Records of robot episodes
======
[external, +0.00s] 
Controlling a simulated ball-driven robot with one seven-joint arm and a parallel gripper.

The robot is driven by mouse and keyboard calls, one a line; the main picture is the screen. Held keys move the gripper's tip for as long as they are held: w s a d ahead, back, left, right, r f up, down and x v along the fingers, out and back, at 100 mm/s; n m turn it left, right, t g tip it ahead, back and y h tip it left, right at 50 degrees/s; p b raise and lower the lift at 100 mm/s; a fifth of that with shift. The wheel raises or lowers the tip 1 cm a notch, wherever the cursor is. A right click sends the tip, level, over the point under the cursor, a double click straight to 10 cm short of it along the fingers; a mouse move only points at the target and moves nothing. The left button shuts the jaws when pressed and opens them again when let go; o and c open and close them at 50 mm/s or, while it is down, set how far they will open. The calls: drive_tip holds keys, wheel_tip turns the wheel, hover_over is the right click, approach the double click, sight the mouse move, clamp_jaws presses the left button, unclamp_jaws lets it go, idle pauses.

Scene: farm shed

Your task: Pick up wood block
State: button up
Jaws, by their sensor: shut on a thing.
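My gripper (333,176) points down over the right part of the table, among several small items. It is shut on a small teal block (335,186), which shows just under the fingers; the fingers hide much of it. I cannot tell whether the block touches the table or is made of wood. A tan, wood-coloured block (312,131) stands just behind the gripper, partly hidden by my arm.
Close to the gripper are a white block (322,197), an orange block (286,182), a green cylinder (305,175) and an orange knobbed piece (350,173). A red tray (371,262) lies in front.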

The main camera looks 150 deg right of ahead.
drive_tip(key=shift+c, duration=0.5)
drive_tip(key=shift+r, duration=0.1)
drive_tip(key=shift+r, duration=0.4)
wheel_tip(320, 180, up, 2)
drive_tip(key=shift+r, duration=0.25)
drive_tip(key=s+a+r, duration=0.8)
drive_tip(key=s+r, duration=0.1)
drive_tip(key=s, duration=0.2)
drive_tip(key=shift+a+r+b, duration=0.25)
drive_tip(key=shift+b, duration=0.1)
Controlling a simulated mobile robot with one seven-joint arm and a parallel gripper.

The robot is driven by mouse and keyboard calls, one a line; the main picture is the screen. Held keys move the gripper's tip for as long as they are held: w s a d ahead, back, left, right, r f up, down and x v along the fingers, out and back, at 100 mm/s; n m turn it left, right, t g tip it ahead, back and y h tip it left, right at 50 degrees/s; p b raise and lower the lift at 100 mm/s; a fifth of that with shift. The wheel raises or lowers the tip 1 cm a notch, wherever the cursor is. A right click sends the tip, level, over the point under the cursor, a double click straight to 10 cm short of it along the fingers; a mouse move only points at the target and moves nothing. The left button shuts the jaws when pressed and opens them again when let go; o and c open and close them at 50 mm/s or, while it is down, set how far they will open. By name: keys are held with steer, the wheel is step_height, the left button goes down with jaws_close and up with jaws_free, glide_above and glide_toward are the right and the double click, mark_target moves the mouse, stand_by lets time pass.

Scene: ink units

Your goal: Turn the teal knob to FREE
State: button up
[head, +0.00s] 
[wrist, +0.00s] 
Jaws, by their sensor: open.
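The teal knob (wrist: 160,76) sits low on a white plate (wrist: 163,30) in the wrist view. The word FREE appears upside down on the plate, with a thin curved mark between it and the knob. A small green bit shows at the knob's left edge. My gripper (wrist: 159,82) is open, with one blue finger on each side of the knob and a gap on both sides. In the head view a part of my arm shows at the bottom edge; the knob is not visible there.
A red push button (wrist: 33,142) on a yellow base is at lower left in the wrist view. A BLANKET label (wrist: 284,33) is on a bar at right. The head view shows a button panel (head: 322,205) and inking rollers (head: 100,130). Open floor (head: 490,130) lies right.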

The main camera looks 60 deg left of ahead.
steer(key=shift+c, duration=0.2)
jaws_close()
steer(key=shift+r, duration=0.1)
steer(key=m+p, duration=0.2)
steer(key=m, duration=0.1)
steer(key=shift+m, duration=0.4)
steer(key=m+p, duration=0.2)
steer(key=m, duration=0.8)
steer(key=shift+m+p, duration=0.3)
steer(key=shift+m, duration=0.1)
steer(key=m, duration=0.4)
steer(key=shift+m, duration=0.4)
======
Short problem
From the records above, extract every entry exactly as given.

Answer to the exercise
[external, +0.00s] 
Controlling a simulated ball-driven robot with one seven-joint arm and a parallel gripper.

The robot is driven by mouse and keyboard calls, one a line; the main picture is the screen. Held keys move the gripper's tip for as long as they are held: w s a d ahead, back, left, right, r f up, down and x v along the fingers, out and back, at 100 mm/s; n m turn it left, right, t g tip it ahead, back and y h tip it left, right at 50 degrees/s; p b raise and lower the lift at 100 mm/s; a fifth of that with shift. The wheel raises or lowers the tip 1 cm a notch, wherever the cursor is. A right click sends the tip, level, over the point under the cursor, a double click straight to 10 cm short of it along the fingers; a mouse move only points at the target and moves nothing. The left button shuts the jaws when pressed and opens them again when let go; o and c open and close them at 50 mm/s or, while it is down, set how far they will open. The calls: drive_tip holds keys, wheel_tip turns the wheel, hover_over is the right click, approach the double click, sight the mouse move, clamp_jaws presses the left button, unclamp_jaws lets it go, idle pauses.

Scene: farm shed

Your task: Pick up wood block
State: button up
Jaws, by their sensor: shut on a thing.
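My gripper (333,176) points down over the right part of the table, among several small items. It is shut on a small teal block (335,186), which shows just under the fingers; the fingers hide much of it. I cannot tell whether the block touches the table or is made of wood. A tan, wood-coloured block (312,131) stands just behind the gripper, partly hidden by my arm.
Close to the gripper are a white block (322,197), an orange block (286,182), a green cylinder (305,175) and an orange knobbed piece (350,173). A red tray (371,262) lies in front.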

The main camera looks 150 deg right of ahead.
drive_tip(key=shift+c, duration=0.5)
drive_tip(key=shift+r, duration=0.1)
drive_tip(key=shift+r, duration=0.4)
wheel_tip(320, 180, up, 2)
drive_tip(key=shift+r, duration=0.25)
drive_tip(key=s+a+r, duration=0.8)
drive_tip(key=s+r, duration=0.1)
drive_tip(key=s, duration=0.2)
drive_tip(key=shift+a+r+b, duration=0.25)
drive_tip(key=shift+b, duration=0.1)
Controlling a simulated mobile robot with one seven-joint arm and a parallel gripper.

The robot is driven by mouse and keyboard calls, one a line; the main picture is the screen. Held keys move the gripper's tip for as long as they are held: w s a d ahead, back, left, right, r f up, down and x v along the fingers, out and back, at 100 mm/s; n m turn it left, right, t g tip it ahead, back and y h tip it left, right at 50 degrees/s; p b raise and lower the lift at 100 mm/s; a fifth of that with shift. The wheel raises or lowers the tip 1 cm a notch, wherever the cursor is. A right click sends the tip, level, over the point under the cursor, a double click straight to 10 cm short of it along the fingers; a mouse move only points at the target and moves nothing. The left button shuts the jaws when pressed and opens them again when let go; o and c open and close them at 50 mm/s or, while it is down, set how far they will open. By name: keys are held with steer, the wheel is step_height, the left button goes down with jaws_close and up with jaws_free, glide_above and glide_toward are the right and the double click, mark_target moves the mouse, stand_by lets time pass.

Scene: ink units

Your goal: Turn the teal knob to FREE
State: button up
[head, +0.00s] 
[wrist, +0.00s] 
Jaws, by their sensor: open.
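The teal knob (wrist: 160,76) sits low on a white plate (wrist: 163,30) in the wrist view. The word FREE appears upside down on the plate, with a thin curved mark between it and the knob. A small green bit shows at the knob's left edge. My gripper (wrist: 159,82) is open, with one blue finger on each side of the knob and a gap on both sides. In the head view a part of my arm shows at the bottom edge; the knob is not visible there.
A red push button (wrist: 33,142) on a yellow base is at lower left in the wrist view. A BLANKET label (wrist: 284,33) is on a bar at right. The head view shows a button panel (head: 322,205) and inking rollers (head: 100,130). Open floor (head: 490,130) lies right.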

The main camera looks 60 deg left of ahead.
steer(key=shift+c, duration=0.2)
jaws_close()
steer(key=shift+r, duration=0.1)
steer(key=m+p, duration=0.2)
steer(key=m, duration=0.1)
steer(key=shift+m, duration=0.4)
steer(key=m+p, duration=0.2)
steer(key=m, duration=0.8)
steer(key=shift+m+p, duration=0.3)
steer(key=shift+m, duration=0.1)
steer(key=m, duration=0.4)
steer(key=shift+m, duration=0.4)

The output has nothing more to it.